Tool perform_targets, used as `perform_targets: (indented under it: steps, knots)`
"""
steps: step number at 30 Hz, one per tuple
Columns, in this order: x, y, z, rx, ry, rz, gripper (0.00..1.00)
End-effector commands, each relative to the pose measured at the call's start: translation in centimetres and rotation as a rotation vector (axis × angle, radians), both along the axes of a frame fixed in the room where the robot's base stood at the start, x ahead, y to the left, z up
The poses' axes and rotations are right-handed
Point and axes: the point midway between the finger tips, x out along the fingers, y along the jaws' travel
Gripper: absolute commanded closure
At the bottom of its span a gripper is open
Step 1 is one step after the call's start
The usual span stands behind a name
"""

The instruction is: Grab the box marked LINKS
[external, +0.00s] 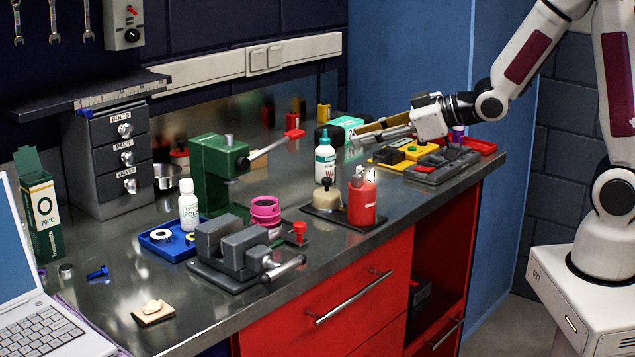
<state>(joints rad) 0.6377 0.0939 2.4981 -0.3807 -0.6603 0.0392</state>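My gripper (360,134) reaches in from the right above the back part of the bench, its fingers pointing left. A teal and white box (345,124) is right by the fingertips, partly behind them. I cannot read the word LINKS on it or on any other box. I cannot tell whether the fingers touch this box or how wide they are apart. A brown, bar-like shape shows along the upper finger; I cannot tell what it is.
A white bottle (325,158), a red canister (362,197) and a beige pot (327,196) stand in front of my gripper. A yellow case (410,149) and a dark tray (440,166) lie below my wrist. A green press (217,167) and vise (240,250) are left.

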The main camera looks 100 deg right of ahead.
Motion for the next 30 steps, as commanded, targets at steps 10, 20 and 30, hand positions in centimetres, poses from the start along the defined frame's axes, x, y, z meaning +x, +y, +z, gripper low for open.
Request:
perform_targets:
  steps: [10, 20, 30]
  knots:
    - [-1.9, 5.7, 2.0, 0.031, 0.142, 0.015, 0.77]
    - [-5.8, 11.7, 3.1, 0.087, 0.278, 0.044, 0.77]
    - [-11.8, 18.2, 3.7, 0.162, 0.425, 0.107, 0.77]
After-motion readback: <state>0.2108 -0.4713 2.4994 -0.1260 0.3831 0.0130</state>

· · · · · · ·

# Exercise details:
Make a list of all lines in the data that contain "frame".

# Solution to the problem:
End-effector commands, each relative to the pose measured at the call's start: translation in centimetres and rotation as a rotation vector (axis × angle, radians), both along the axes of a frame fixed in the room where the robot's base stood at the start, x ahead, y to the left, z up
Motion for the next 30 steps, as commanded, targets at steps 10, 20 and 30, hand positions in centimetres, poses from the start along the defined frame's axes, x, y, z meaning +x, +y, +z, gripper low for open.

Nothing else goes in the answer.